Daniela Rüttimann n’avait pas besoin d’une troisième voiture. Cette polygraphe zurichoise possédait déjà deux BMW E46, une 325iX et une 330ix lorsqu’elle décide, l’an dernier, de se rendre en Suède pour se procurer une Volvo: «J’avais seulement réservé le voyage aller, avec la ferme intention de faire le retour seule, au volant d’une voiture que j’aurais achetée sur place. Je dois tout de suite admettre que c’était un peu naïf de ma part, parce que les exemplaires proposés dans le pays d’origine de la 850 étaient tous hors de prix… et complètement délabrés. Ils n’auraient probablement même pas résisté au voyage. Bref, ce fut une déception et je me suis retrouvée dans les choux, forcé de trouver une autre solution pour revenir au pays. Mais ce qui avait commencé comme un échec s’est finalement très bien terminé!», sourit malicieusement Daniela Rüttimann en faisant allusion à la Volvo 850 R rouge de 1996: «Cette voiture était en vente en Suisse pour 2500 francs. Elle n’était pas forcément dans un bon état. Elle avait passé la plupart de sa vie dehors. Aussi, la couleur était mate et abîmée lorsque je l’ai vue pour la première fois». Un coup d’œil plus attentif et un essai sur route l’ont néanmoins convaincue de la bonne base de l’auto: «La voiture roulait très bien, malgré ses 262 000 km au compteur. Et c’était une automatique, ce qui m’a particulièrement bien plu! Reste qu’elle avait vraiment été négligée jusque-là...»

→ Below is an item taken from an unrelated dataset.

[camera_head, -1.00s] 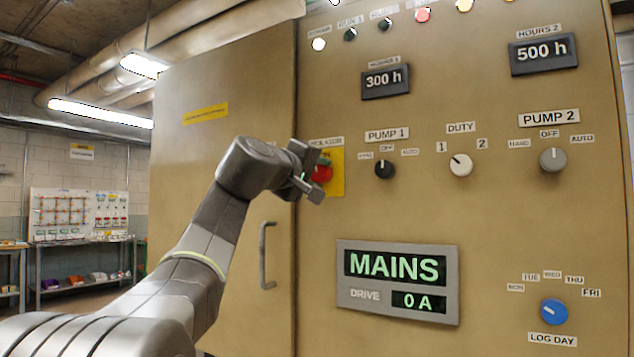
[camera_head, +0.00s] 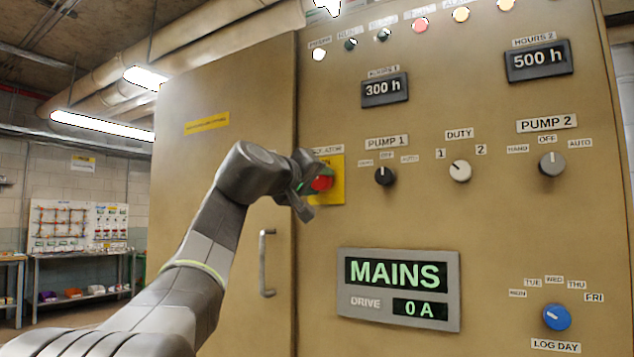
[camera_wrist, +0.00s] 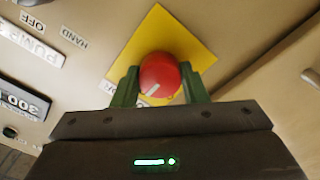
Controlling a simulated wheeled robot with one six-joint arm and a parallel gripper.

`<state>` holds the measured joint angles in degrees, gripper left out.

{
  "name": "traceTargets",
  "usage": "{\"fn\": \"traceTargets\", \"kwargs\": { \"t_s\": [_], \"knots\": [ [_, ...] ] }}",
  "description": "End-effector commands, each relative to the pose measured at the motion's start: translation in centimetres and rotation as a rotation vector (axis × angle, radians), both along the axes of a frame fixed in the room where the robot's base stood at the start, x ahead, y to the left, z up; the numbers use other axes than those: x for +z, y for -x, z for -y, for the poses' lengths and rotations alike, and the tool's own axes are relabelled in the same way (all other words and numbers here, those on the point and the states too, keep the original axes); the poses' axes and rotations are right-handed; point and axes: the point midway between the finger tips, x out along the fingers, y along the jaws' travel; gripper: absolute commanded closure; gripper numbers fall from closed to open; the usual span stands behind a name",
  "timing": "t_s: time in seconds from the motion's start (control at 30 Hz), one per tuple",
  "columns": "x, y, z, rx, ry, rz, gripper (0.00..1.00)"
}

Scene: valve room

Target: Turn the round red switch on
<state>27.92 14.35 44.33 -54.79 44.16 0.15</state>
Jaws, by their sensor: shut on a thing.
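The round red switch (camera_head: 320,184) sits on a yellow plate (camera_head: 338,180) labelled as an isolator, on the tan cabinet front. In the wrist view the red switch (camera_wrist: 160,76) shows a white pointer line slanting toward the lower left of the picture. My gripper (camera_head: 316,185) is at the switch, and its green fingers (camera_wrist: 160,84) stand on both sides of the knob, shut on it. In the head view my gripper hides part of the switch and plate. The display (camera_head: 400,288) reads MAINS and DRIVE 0 A.
The pump 1 knob (camera_head: 385,176) is close to the right of the switch. The duty knob (camera_head: 460,171), pump 2 knob (camera_head: 551,164) and blue log day knob (camera_head: 557,317) are farther right.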

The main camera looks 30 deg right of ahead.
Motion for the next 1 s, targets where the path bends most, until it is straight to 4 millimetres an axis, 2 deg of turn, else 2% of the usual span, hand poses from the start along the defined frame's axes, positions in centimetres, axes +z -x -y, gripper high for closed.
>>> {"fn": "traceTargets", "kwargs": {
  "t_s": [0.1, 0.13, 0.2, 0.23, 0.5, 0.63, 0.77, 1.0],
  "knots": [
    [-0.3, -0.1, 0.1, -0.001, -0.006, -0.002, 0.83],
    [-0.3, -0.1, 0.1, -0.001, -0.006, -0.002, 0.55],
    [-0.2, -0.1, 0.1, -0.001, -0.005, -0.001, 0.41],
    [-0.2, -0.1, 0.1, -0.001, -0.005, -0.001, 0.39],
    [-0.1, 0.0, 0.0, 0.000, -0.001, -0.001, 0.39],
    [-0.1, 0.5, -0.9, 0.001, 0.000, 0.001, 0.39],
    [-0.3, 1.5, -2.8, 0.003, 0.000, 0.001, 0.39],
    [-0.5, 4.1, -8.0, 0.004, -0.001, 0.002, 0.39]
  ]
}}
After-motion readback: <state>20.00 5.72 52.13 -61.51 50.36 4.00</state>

Polissage et nouvel intérieur
Aujourd’hui, la Volvo brille comme un sou neuf. Et pourtant, la peinture est toujours la même, mais de nombreuses heures d’entretien et un nettoyage en profondeur, des heures de polissage et de cire, des travaux de détail à l’extérieur comme à l’intérieur l’ont profondément transformée. Seule une minuscule partie de la peinture demandera un jour un peu plus d’attention. Daniela Rüttimann a en outre restauré le ciel de toit, les garnitures et les panneaux de portes. Ainsi, les poignées et les interrupteurs sont comme neufs. «Le pommeau de levier de vitesses a été remplacé, tout comme la poignée de frein à main. Mais le volant, avec sa couronne en bois, est d’origine», précise l’heureuse propriétaire. Pour que les nombreux éléments noirs mat ne soient pas affectés par le polissage extérieur de la carrosserie, elle les a soigneusement recouverts avant de se mettre à l’ouvrage. L’effort en valait la peine. La propriétaire étant polygraphe, on pourrait penser qu’elle a retouché les photos présentées dans ces pages. Il n’en est rien comme l’a prouvé une rencontre, lors de laquelle la voiture a été vue «en chair et en os». Et oui, il était difficile de croire que ce n’était pas là une nouvelle peinture. Cet été, la Volvo rouge vif lui a permis de partir en vacances, avec sac et bagages: «Il y a beaucoup de place dans ce break».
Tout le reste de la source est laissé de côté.